Now we're fast (4-5x times), but we can still do better. Without implementing a very complicated vectorized popcount function. As it turns out, SIMD instructions have a build-in Equals intrinsic, and it's pretty fast.

public static unsafe uint CountNewLineSIMDEquals(string text)
{
    uint counter = 0;
    int len = text.Length;
    fixed (char* c = text)
    {
        Vector128<byte> vresult = Vector128<byte>.Zero;
        Vector128<byte> newLine = Vector128.Create((byte)'\n');

        int i = 0;
        int lastBlockIndex = len - (len % 8);

        while (i < lastBlockIndex)
        {
            byte* p = (byte*)(c + i);

            var vec = Sse2.LoadVector128(p);
            var result = Sse2.CompareEqual(vec, newLine);
                    
            var mask = (uint)Sse2.MoveMask(result);
            counter += Popcnt.PopCount(mask);  

            i += 8;
        }

        while (i < len)
        {
            if (text[i] == '\n')
                counter++;

            i += 1;
        }
    }

    return counter;
}

The performance seems a bit better, but having done multiple tests on varying data sets has led me to conclude that they are identical.

We can still do better, but at this point, we have to construct expressions specifically for our problem or implement vectorized bit count or both.

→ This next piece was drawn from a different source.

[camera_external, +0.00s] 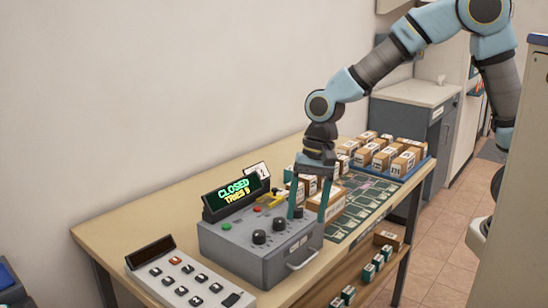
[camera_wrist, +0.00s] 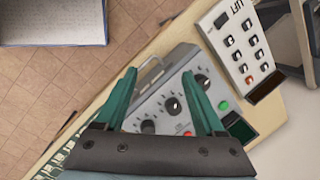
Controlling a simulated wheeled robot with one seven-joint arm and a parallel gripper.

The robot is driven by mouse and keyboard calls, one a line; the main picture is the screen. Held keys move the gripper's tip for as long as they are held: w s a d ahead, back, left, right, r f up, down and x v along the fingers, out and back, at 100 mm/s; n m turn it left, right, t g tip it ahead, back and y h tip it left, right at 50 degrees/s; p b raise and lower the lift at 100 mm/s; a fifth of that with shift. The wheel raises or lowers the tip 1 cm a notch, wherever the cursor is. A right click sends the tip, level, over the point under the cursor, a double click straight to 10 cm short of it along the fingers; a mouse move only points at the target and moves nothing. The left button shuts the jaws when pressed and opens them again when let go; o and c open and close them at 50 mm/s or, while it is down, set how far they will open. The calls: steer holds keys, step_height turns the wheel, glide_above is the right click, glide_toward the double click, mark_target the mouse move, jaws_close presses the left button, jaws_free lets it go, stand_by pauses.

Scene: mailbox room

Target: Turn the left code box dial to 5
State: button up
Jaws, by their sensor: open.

Since this article is getting long, we shall probably look at some in the next article.

Summary:

We started from a simple idea, and we were building on it until we reached a 2x performance gain without doing any SIMD,  With Intrinsics, we can go 4-5x times faster, and I have made no effort to optimize the SIMD code (we can improve it even further with instruction-level parallelism).